Let's see, the President has exposure to oil spills......experience in auto manufacturing....... a financial services industry background.........an understanding of the health care industry.......now why doesn't he move forward to create a viable oil drilling business while helping the rest of us keep the cost of gas below $4 - $5 range?
Every sector of the economy depends on affordable energy -- every business owner, every worker, every household and family member, and every consumer depends on affordable, reliable supplies of oil and natural gas.
The six month drilling moratorium, caused the drilling platforms to move to more lucrative foreign areas. In addition, there are new regulations and oversight initiatives of existing wells considered to be put in place since the BP disaster, resulting in decreased domestic oil sources.

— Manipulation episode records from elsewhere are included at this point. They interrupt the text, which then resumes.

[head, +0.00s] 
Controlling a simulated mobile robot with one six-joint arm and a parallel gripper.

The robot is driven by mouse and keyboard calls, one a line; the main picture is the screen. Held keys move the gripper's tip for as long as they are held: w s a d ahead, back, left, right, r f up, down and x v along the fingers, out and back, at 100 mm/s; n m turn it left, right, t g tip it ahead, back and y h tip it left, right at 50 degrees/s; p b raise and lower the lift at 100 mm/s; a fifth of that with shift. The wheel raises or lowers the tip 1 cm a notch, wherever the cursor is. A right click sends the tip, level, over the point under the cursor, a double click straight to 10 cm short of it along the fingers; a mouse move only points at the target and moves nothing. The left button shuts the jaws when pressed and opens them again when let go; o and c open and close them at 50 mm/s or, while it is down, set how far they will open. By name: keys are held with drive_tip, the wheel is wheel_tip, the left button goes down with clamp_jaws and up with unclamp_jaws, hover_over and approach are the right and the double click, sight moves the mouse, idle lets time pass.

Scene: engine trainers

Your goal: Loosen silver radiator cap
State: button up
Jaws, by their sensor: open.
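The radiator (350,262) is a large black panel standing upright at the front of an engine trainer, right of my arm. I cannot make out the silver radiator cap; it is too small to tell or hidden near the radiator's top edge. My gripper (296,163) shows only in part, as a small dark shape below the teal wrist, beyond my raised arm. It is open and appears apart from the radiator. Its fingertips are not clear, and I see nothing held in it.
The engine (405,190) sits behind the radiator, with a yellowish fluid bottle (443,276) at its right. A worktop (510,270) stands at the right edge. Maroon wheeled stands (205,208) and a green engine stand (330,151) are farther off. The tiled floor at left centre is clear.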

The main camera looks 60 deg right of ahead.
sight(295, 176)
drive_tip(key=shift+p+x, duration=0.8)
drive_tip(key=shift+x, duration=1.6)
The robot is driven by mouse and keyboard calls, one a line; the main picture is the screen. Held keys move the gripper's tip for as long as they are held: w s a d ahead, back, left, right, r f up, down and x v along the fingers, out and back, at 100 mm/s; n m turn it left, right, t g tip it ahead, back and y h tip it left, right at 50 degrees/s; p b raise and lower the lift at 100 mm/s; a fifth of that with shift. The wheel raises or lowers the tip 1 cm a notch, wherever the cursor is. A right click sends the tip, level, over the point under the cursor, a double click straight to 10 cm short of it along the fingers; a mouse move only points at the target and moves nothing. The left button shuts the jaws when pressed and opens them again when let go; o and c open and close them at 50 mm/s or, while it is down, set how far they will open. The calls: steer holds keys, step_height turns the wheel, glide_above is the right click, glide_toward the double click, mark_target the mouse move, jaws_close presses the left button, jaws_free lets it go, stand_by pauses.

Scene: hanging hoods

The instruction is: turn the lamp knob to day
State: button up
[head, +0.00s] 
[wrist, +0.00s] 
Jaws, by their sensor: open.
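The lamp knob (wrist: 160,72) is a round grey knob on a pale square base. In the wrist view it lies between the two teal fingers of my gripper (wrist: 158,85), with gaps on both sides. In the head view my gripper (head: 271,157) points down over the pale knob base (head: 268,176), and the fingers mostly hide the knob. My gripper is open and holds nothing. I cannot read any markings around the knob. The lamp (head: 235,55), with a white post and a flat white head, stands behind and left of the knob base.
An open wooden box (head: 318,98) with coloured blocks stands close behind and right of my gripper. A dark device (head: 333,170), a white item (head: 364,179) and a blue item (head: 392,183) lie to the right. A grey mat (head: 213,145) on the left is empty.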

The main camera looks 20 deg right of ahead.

The current administration was unable to get a cap and trade bill through congress, so now they are using the EPA to place new limits on industrial emissions, and bypassing congress to advance his own agenda. This is particularly harmful to the oil industry. I’m giving our current President a strong benefit of doubt as to his intentions, and believing he is honestly trying to do the right thing. Perhaps he believes if we have no other choice we will develop new sources of green energy. Sort of a shared sacrifice thing. The problem with this theory is, when did you ever see a president sacrifice? We currently have no existing alternatives. Try going to the grocery store with wind or solar energy.
Every major industrial nation in the world depends on oil. If it could be done otherwise, America would be the first. Americans have consistently been the brightest and most innovative people on earth. I'm all for making oil production safer, but I'm afraid there are those that wish to put oil out of business.
Our economy is in the toilet, in part because of our high energy costs, and lack of jobs. If we open areas that are currently off limits to development, we could create more than 500,000 jobs throughout the economy. Domestic oil production could provide numerous high paying jobs, lessen our dependence on foreign sources of oil, and lessen our costs.